Subsequently to the entrance of the dux, duke, or doge on the scene, and the shrinkage of the tribunitial power to more departmental or municipal proportions, the master of the soldiers, whatever he may have been before, became a subordinate element in the administration. His duties must have certainly embraced the management of the militia and the maintenance of the doge’s peace within the always widening pale of the ducal abode. He was next in rank to the crown or throne.
Thus we perceive that, after a series of trials, the Venetians eventually reverted to the form of government which appeared to be most agreeable, on the whole, to their conditions and genius.
The consular triumviri, not perhaps quite independent of external influences, were originally adopted as a temporary expedient. The tribunes, who next succeeded, had a duration of two hundred and fifty years. Their common fasti are scanty and obscure; and we gain only occasional glimpses of a barbarous federal administration, which barely sufficed to fulfil the most elementary wants of a rising society of traders. They were alike, more or less, a machinery of primitive type, deficient in central force, and without any safeguards against the abuse of authority, without any definite theory of legislation and police. The century and a half which intervened between the abrogation of monarchy in the person of a tribune, and its revival in the person of a doge (574-697), beheld the republic laboring under the feeble and enervating sway of rival aristocratic houses, on which the sole check was the urban body subsequently to emerge into importance and value as the militia of the six wards, and its commandant, the master of the soldiers.

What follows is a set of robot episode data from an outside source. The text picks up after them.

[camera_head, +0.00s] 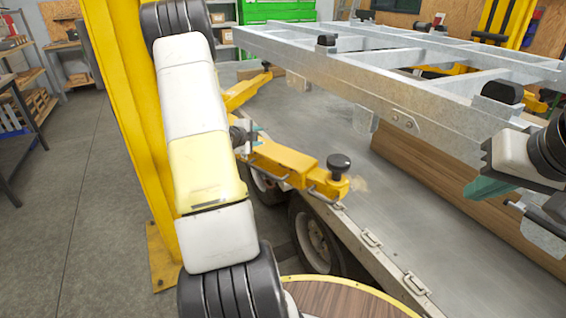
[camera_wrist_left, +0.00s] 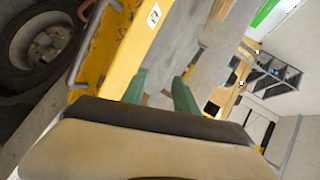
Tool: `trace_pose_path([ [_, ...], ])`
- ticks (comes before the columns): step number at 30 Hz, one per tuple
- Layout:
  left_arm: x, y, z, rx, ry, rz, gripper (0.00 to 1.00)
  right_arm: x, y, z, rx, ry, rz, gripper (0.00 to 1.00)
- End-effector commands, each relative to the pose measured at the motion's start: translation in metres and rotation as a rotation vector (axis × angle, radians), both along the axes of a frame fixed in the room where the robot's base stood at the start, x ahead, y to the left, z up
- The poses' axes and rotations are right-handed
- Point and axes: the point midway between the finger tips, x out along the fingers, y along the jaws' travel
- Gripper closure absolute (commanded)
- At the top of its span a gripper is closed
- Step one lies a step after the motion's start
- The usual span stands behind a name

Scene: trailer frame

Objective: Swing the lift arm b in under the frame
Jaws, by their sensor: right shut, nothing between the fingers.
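A yellow lift arm (camera_head: 280,158) with a black round pad on its tip reaches right from the yellow post, over the side of the wheeled trailer bed. Its tip lies outside the near edge of the grey metal frame (camera_head: 380,95). I see no "b" mark on it. A yellow arm with a handle and a white label also shows in the left wrist view (camera_wrist_left: 137,40). My left gripper (camera_head: 252,135) is beside the lift arm, partly hidden by my arm. Its green fingers (camera_wrist_left: 160,78) are apart and empty. My right gripper (camera_head: 480,188) is shut and empty, near the frame's right end.
Another yellow lift arm (camera_head: 243,92) stands farther back. The yellow post (camera_head: 130,110) rises at left. A wooden beam (camera_head: 430,180) lies on the trailer bed (camera_head: 320,120) under the frame. A round wooden top (camera_head: 345,300) is close in front. Floor at left is clear.

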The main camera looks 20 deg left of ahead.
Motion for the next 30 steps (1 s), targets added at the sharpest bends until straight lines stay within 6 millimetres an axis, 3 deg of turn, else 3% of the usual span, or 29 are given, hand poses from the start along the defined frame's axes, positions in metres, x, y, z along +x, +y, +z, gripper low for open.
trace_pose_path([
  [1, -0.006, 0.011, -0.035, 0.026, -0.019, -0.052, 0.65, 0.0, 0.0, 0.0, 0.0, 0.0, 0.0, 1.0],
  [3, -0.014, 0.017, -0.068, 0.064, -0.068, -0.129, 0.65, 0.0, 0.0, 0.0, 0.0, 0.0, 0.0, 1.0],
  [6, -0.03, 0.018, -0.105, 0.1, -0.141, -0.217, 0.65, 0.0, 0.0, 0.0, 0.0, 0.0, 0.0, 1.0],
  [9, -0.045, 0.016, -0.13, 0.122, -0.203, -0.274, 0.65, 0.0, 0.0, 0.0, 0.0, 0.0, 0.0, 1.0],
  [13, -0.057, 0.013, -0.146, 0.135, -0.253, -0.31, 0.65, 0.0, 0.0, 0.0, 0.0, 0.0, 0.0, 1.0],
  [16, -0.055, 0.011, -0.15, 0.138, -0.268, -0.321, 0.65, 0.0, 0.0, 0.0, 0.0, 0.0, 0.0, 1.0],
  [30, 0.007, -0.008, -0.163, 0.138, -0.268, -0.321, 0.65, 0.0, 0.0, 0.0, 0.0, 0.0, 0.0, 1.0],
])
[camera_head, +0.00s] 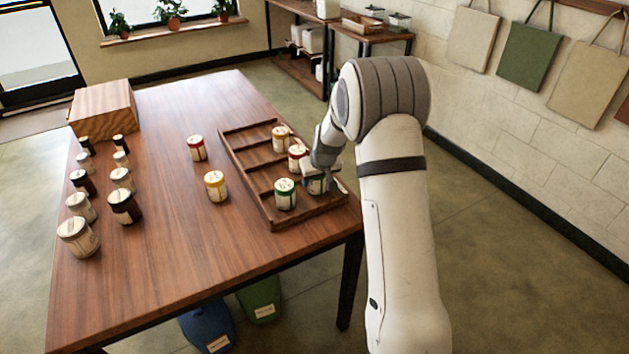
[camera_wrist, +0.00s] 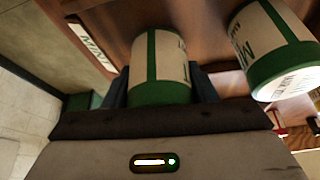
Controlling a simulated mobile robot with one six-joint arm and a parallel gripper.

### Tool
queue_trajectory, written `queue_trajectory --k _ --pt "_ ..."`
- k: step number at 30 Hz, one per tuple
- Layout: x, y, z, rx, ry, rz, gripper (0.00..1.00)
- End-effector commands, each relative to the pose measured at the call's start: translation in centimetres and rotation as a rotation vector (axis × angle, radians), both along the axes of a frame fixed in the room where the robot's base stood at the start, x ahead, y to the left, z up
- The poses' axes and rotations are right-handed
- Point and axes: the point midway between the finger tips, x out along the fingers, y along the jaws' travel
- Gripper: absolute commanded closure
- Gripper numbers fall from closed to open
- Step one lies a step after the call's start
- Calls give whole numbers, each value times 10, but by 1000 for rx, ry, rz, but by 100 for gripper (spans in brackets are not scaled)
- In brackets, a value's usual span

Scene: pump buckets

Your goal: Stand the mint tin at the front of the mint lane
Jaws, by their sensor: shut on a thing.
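My gripper (camera_head: 322,173) is shut on a mint tin (camera_wrist: 158,62), white with a green stripe and green band. In the head view this tin (camera_head: 317,186) is partly hidden by my gripper, at the right end of the nearest lane of the wooden tray (camera_head: 272,224). A second green-lidded mint tin (camera_head: 285,195) stands to its left in the same lane. It also shows in the wrist view (camera_wrist: 272,45), right of the held tin and apart from it. A "MINT" label (camera_wrist: 92,42) shows on the tray edge. I cannot tell whether the held tin touches the lane floor.
A yellow-lidded tin (camera_head: 280,139) and a red-lidded tin (camera_head: 297,157) stand in other lanes. Another red-lidded tin (camera_head: 197,148) and yellow-lidded tin (camera_head: 216,186) stand on the table (camera_head: 180,262) left of the tray. Several jars and a wooden box (camera_head: 103,108) occupy the table's left side.

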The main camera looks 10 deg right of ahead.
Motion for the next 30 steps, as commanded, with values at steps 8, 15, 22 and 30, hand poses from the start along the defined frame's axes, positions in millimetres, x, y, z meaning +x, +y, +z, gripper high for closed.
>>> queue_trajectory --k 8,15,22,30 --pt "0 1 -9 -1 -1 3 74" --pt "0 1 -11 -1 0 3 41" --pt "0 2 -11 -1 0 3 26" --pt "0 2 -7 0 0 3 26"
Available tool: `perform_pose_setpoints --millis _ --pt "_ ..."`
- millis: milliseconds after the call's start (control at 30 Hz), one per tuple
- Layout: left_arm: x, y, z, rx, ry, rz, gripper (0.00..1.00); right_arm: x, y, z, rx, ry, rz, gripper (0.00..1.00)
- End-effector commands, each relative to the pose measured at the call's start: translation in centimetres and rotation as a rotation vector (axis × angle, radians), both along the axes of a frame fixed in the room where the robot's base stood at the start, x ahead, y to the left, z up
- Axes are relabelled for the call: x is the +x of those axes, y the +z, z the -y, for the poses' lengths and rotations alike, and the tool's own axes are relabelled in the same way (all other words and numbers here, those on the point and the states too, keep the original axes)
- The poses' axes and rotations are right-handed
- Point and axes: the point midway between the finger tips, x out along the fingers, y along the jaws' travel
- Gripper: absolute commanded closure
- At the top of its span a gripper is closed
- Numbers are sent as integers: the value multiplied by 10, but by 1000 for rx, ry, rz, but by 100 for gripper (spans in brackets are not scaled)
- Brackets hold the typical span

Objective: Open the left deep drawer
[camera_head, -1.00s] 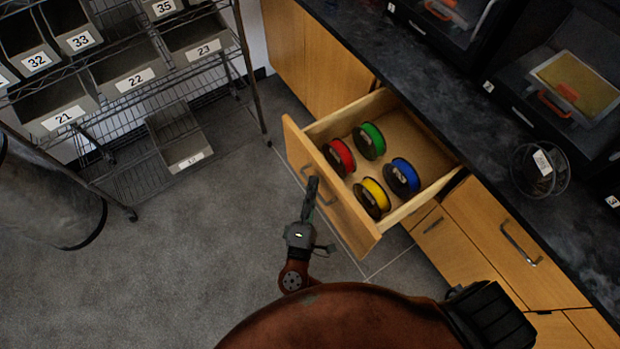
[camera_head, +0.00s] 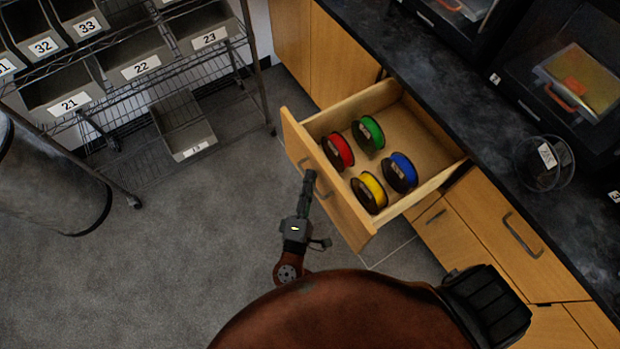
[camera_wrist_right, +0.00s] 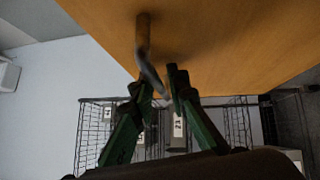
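The left drawer (camera_head: 332,191) stands well open from the wooden cabinet, its front panel out over the floor. Its bare inside floor (camera_head: 408,130) shows behind the spools. Red (camera_head: 338,151), green (camera_head: 368,133), yellow (camera_head: 369,193) and blue (camera_head: 399,172) spools stand inside. My right gripper (camera_head: 309,177) is at the metal bar handle on the outer face of the front. In the right wrist view, the handle (camera_wrist_right: 143,40) runs down between the fingertips (camera_wrist_right: 160,82), which close around it with little gap. My left gripper is not in view.
A dark countertop (camera_head: 440,88) runs above the drawer, with a clear spool (camera_head: 545,163) on it. A closed cabinet front (camera_head: 500,228) is to the right. A wire rack (camera_head: 135,180) with numbered bins stands at left. The grey floor (camera_head: 190,245) before the drawer is clear.

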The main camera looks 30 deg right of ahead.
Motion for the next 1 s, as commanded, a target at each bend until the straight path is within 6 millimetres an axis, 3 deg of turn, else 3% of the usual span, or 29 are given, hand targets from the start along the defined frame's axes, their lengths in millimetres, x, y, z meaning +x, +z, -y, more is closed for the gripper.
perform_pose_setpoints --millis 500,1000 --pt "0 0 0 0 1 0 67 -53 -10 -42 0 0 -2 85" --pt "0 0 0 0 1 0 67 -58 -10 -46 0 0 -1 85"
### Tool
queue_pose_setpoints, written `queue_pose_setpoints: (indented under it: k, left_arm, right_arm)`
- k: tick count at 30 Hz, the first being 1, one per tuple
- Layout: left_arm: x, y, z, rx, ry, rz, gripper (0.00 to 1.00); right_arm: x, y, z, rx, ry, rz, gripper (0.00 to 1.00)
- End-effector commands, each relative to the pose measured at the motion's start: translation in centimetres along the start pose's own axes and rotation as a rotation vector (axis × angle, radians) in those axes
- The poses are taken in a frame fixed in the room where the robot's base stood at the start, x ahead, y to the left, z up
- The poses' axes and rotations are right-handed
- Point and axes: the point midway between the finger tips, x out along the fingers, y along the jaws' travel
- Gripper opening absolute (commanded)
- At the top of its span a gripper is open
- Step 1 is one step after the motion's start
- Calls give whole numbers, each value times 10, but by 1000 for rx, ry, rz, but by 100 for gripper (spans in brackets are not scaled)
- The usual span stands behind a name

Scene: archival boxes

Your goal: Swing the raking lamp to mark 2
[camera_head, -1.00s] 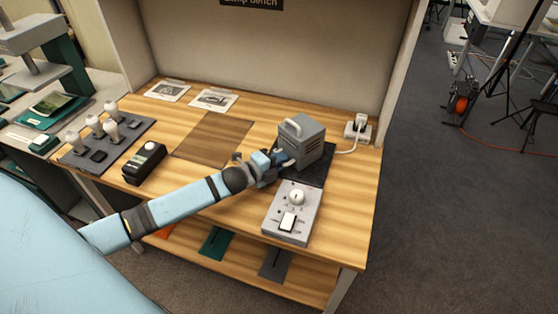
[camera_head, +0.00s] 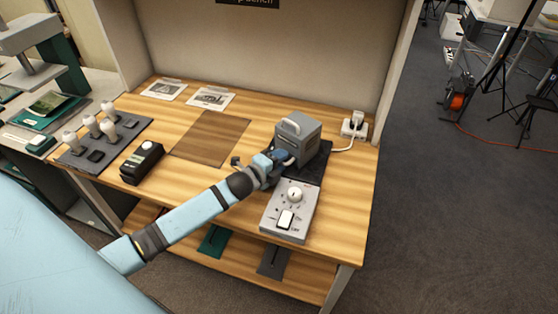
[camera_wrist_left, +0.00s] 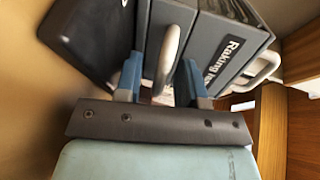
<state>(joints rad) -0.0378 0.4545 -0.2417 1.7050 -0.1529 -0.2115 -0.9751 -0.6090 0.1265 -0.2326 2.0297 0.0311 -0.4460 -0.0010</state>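The raking lamp (camera_head: 298,137) is a grey box with a pale handle on top, standing on a dark plate (camera_head: 312,172) at the right of the bench. In the left wrist view its dark face bears a partly cut-off "Raking" label (camera_wrist_left: 230,58). My left gripper (camera_head: 281,158) is at the lamp's near left side. In the left wrist view the open fingers (camera_wrist_left: 160,80) stand on either side of a light grey bar (camera_wrist_left: 169,55) on the lamp, with gaps beside it. I cannot make out mark 2. My right gripper is not in view.
A grey control box (camera_head: 291,211) with a round knob and a white switch sits in front of the lamp. A white cord runs to a socket (camera_head: 354,125) at right. A black device (camera_head: 142,162) and a brown mat (camera_head: 211,137) lie left. The bench's middle front is clear.

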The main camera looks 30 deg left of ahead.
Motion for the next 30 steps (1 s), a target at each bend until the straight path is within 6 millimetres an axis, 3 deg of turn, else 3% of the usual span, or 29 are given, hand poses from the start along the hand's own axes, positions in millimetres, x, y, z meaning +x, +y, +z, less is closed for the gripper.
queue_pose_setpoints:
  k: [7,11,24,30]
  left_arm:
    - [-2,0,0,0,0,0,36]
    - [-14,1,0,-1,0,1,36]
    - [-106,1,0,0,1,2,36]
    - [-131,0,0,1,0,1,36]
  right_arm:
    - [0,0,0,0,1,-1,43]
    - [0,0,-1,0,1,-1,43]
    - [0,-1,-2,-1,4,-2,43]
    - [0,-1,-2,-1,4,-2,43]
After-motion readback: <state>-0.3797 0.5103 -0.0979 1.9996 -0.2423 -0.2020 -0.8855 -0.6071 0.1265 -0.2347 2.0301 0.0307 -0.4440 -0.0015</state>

But while the institution of the dogeship brought with it a certain measure of equilibrium and security, it left the political framework in almost every other respect untouched. The work of reform and consolidation had merely commenced. The first stone only had been laid of a great and enduring edifice. The first permanent step had been taken toward the unification of a group of insular clanships into a homogeneous society, with a sense of common interests.
The late tribunitial ministry has transmitted to us as its monument little beyond the disclosure of a chronic disposition to tyranny and periodical fluctuations of preponderance. The so-called chair of Attila at Torcello is supposed to have been the seat where the officer presiding over that district long held his court sub dio.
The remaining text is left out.